Tutto questo senza dimenticare che questa mattina i finiani hanno detto addio al governo Berlusconi. Fli è uscita dunque ufficialmente dall'esecutivo ma ha assicurato il suo voto alla finanziaria, come precisato in una nota firmata dai due capigruppo Italo Bocchino e Pasquale Viespoli. «I gruppi parlamentari di Futuro e libertà - si legge nel comunicato - nel prendere atto delle dimissioni rassegnate in data odierna dal ministro Andrea Ronchi, dal viceministro Adolfo Urso e dai sottosegretari Antonio Buonfiglio e Roberto Menia, evidenziano il venir meno del rapporto fiduciario nei confronti del governo, e confermano altresì, con profondo senso di responsabilità, il proprio impegno a sostenere nell'interesse del paese la legge di stabilità e di bilancio».

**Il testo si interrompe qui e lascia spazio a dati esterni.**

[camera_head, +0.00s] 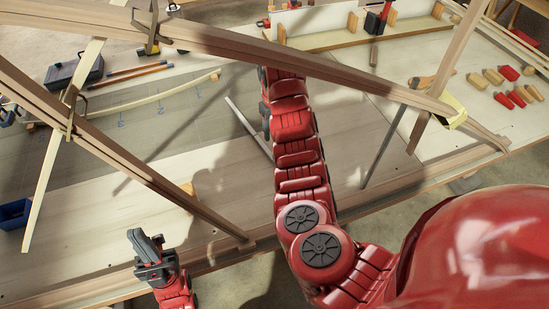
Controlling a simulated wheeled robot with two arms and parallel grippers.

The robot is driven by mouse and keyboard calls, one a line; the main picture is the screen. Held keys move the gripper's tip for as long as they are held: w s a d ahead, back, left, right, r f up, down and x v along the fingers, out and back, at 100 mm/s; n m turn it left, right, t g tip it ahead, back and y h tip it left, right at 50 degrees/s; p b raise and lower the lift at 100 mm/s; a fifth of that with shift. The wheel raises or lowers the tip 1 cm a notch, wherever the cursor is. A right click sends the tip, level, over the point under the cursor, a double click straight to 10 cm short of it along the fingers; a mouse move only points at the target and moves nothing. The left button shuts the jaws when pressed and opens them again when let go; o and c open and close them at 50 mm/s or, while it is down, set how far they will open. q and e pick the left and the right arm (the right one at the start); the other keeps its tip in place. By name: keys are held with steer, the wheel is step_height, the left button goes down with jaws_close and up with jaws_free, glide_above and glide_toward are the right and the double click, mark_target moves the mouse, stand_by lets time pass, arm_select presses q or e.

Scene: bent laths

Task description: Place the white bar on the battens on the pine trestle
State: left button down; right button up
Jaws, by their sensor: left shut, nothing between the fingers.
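A thin pale bar (248,128), possibly the white bar, lies at a slant on the bench, left of my right arm. Its lower end runs close to that arm. Long brown timbers (110,140) cross the view above the bench; I cannot tell which belong to the pine trestle or which pieces are the battens. My left gripper (147,242) is shut and empty at the lower left, near the bench's front edge and well apart from the pale bar.
The bench (225,200) has clear room between the left timber and my right arm. A curved pale lath (155,99) lies at the back left near a dark toolbox (75,72). A blue bin (14,214) is at the left edge. Several red clamps (515,99) lie right.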

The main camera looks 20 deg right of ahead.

Nel giorno del passo indietro dei finiani, il presidente della Camera ha poi lanciato un pesante monito. «Tra le responsabilità della classe dirigente c'è anche quella di aver smarrito quel senso della dignità, della responsabilità e del dovere che dovrebbero essere proprie di chi è chiamato a ricoprire cariche pubbliche». L'ex leader di An ha parlato in occasione della presentazione del rapporto «L'Italia che c'è», alla presenza di Napolitano e di Gianni Letta, con cui si è intrattenuto a colloquio sia prima che al termine del convegno. E anche il sottosegretario non ha nascosto le proprie difficoltà. Ha ricordato il discorso sulla "amarezza" di Cavour pronunciato recentemente a Parigi da Napolitano e si è lasciato andare a una battuta. «Metto da parte l'amarezza anche perché non vorrei che qualcuno mi paragonasse a Cavour». Ma non ha mancato poi di sottolineare che il paese «deve uscire dagli schemi di divisioni e dalle contrapposizioni esasperate».